My Dad, Obama and Class Warfare

I'm not a very likable person. That's something I share with my father.

Ego. Directness. Incapacity to suffer fools. Guilty as charged.

In 1980 my ACT scores may have been high enough to warrant an obligatory "letter of introduction" from Harvard University, but over the course of my life I've learned more about work from my father than a thousand Harvard educations might otherwise have garnered.

His was a lucky-at-birth, post War, baby boom generation. But those dads, in Laurel, Montana, worked hard -- hoeing sugar beets on their summer "vacations", in the railroad yards and at the refineries -- always by the rules. They were mostly good and always honest men, and they got what they deserved: income growth, home equity, retirement dinners and good pensions.

But somewhere around the oil embargo in 1974 things started to slip in this country. It started to become obvious that America had fundamental problems. That America consumes far too much energy and produces hardly any. That dichotomy was never more apparent than in 1974 -- or today.

All of which brings me to Obama's budget.

My wife and I have nearly half a million in our retirement accounts and she has a small pension from working 23 years in State government. Sometimes I think we're nearly all that's left of the American middle class. But I believe we can afford to chip in more.

Then I see Dick Fuld or Lee Raymond or Rick Wagoner on television and a rage boils up inside me. How, in God's name, could anyone possibly want that much for, of all things, failing to deliver real progress? What has happened to this country?

Right or wrong, I blame Ronald Reagan.

In 1980, I too was a young Republican. And for nearly two decades, I never voted to raise my taxes. I wanted so much for America to be the way Reagan wanted it -- handsome like my Dad, pragmatic and mid-western.

But America just isn't like that and if you read Howard Zinn or Upton Sinclair you realize it probably never was and never can be. People need rules. Rules create structure. Structure creates order. And order provides the base for advancement for everyone.

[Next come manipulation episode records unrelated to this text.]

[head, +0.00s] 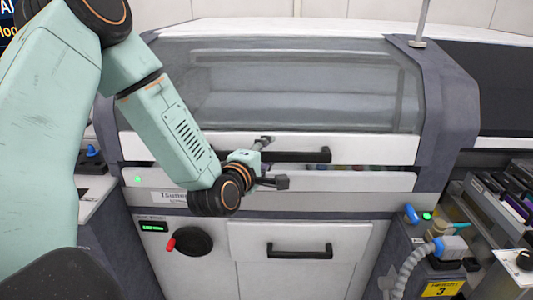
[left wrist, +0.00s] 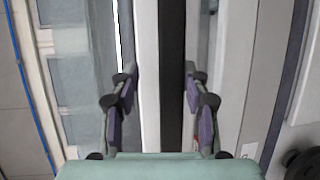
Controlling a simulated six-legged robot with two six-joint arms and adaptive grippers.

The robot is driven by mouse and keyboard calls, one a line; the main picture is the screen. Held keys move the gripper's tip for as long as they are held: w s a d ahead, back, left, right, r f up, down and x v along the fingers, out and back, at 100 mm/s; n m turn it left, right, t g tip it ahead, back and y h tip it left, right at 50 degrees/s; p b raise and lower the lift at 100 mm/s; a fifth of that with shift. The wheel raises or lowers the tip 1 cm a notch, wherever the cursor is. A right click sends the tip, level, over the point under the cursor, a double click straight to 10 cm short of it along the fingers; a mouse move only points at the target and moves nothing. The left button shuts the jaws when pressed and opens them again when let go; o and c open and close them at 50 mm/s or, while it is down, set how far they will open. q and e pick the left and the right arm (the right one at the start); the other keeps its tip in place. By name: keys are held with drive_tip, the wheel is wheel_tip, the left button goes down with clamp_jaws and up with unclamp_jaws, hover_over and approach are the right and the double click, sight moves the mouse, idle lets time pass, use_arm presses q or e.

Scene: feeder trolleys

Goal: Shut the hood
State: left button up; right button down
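The hood (head: 300,90) is a wide clear window with a white lower rim and a long black handle (head: 310,156). A narrow dark gap with small coloured parts shows between this rim and the white panel (head: 370,181) below. My left gripper (head: 273,162) is at the handle, with one finger above the bar and one below. In the left wrist view, the dark handle bar (left wrist: 171,60) runs between the spread fingers of my left gripper (left wrist: 160,80), with space visible on both sides. My right gripper is out of view.
Below the hood are a cabinet door with a black handle (head: 300,250) and a black round knob (head: 193,242). At the right, a feeder trolley (head: 440,250) has a grey hose and blue-ended connectors. A dark-topped machine (head: 500,90) adjoins on the right.

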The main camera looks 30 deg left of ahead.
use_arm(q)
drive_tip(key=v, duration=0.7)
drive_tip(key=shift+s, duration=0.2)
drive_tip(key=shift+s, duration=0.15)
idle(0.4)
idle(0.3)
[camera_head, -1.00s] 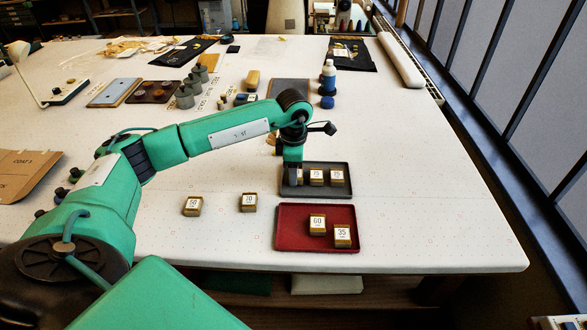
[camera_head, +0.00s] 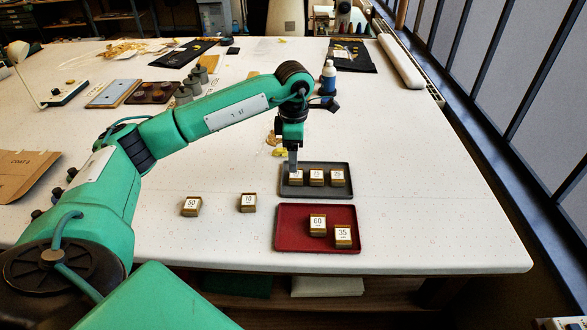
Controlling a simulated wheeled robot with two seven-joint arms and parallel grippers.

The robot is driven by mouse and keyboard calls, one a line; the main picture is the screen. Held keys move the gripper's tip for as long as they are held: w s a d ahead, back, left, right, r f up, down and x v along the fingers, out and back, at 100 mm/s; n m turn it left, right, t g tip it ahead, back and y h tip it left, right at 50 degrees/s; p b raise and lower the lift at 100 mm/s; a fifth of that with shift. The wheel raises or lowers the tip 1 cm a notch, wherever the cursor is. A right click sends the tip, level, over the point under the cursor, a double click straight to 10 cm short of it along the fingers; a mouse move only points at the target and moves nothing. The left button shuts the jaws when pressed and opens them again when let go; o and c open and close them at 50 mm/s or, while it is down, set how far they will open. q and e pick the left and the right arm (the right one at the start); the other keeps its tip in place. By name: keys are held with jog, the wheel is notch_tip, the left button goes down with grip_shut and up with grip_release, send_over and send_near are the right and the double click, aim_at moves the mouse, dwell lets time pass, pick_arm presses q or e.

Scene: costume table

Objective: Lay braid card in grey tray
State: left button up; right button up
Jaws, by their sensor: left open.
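The grey tray (camera_head: 315,191) lies right of centre on the white table. Three small brown-gold blocks with white number labels stand in a row in it: left (camera_head: 297,177), middle (camera_head: 317,177) and right (camera_head: 338,177). My left gripper (camera_head: 293,168) is open, just above and behind the left block, and its fingers partly overlap that block's back edge in the picture. Nothing shows held in it. I cannot tell which item is the braid card; the labels in the tray are too small to read surely. My right gripper is not in view.
A red tray (camera_head: 290,240) in front holds blocks marked 60 (camera_head: 318,223) and 35 (camera_head: 343,236). Blocks marked 50 (camera_head: 191,206) and 70 (camera_head: 248,202) stand on the table to the left. The table's right side is clear.

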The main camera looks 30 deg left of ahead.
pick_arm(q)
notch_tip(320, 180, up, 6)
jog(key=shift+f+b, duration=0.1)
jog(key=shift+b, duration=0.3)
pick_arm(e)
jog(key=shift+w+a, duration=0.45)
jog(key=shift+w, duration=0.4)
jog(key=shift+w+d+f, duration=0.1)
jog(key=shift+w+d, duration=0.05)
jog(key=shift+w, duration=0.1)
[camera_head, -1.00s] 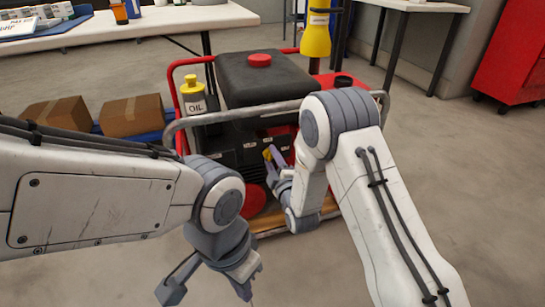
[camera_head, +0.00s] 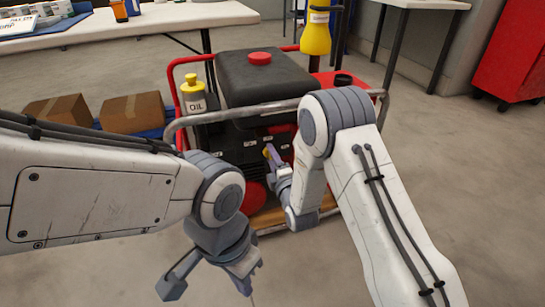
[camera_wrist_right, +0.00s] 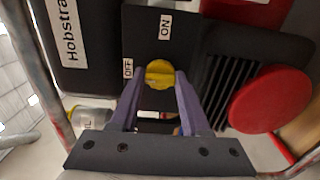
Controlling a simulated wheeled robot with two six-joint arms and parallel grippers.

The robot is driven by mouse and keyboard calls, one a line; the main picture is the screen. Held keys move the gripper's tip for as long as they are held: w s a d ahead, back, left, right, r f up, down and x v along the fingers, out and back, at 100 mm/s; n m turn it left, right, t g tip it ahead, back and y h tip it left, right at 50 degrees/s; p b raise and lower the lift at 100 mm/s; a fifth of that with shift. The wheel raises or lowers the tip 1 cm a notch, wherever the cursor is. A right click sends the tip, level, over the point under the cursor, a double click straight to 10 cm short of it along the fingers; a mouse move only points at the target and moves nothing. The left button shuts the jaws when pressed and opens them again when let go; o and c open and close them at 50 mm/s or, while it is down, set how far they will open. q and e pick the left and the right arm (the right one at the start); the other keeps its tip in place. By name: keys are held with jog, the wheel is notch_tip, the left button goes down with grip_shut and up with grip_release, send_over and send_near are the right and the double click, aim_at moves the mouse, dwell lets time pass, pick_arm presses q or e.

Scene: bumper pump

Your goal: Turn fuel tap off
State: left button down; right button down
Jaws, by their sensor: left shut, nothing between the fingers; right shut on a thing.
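The yellow fuel tap (camera_wrist_right: 160,74) sits on a black panel between an OFF label (camera_wrist_right: 128,69) on its left and an ON label (camera_wrist_right: 165,27) above it. Which label it points to, I cannot tell for sure. My right gripper (camera_wrist_right: 161,80) is shut on the tap, with a finger on each side. In the head view the tap (camera_head: 266,153) is small beside my right gripper (camera_head: 271,158), at the front of the generator (camera_head: 262,82). My left gripper (camera_head: 244,284) is shut and empty, low in front of the generator and apart from it.
A grey and red tube frame (camera_head: 240,112) surrounds the generator. A yellow-capped oil bottle (camera_head: 194,97) stands at its left, and a yellow bottle (camera_head: 316,36) stands behind it. A red round part (camera_wrist_right: 270,99) is close right of the tap. Cardboard boxes (camera_head: 131,113) lie at left.

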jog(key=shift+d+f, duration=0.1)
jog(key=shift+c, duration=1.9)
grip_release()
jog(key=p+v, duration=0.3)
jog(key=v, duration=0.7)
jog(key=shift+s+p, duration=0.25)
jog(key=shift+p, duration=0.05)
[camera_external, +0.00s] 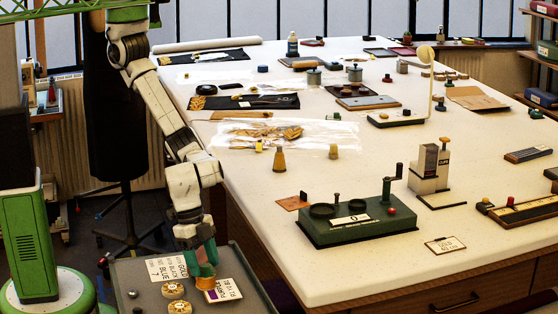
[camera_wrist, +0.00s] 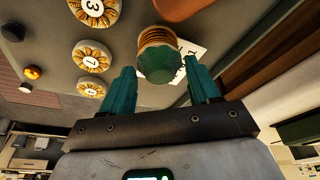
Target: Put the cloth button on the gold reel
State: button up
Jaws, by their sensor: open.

That's what President Obama's budget is about. It tries to fix things in this country that we should never have allowed to become so broken: teacher's pay, energy policy, a safety net for the least powerful and the most unlucky.

Today I am willing to help pay for this -- to spend the rest of my natural life paying for this.

But first, we must expose, dis-empower and punish the Financial Terrorists that collapsed our system. Only then can we set about fixing thirty years of damage that Reagan inspired "greed is good" has wrought.

Piggy must pay! And when Piggy has been hung by the neck until dead, then and only then will the rest of us tolerate paying for its sins.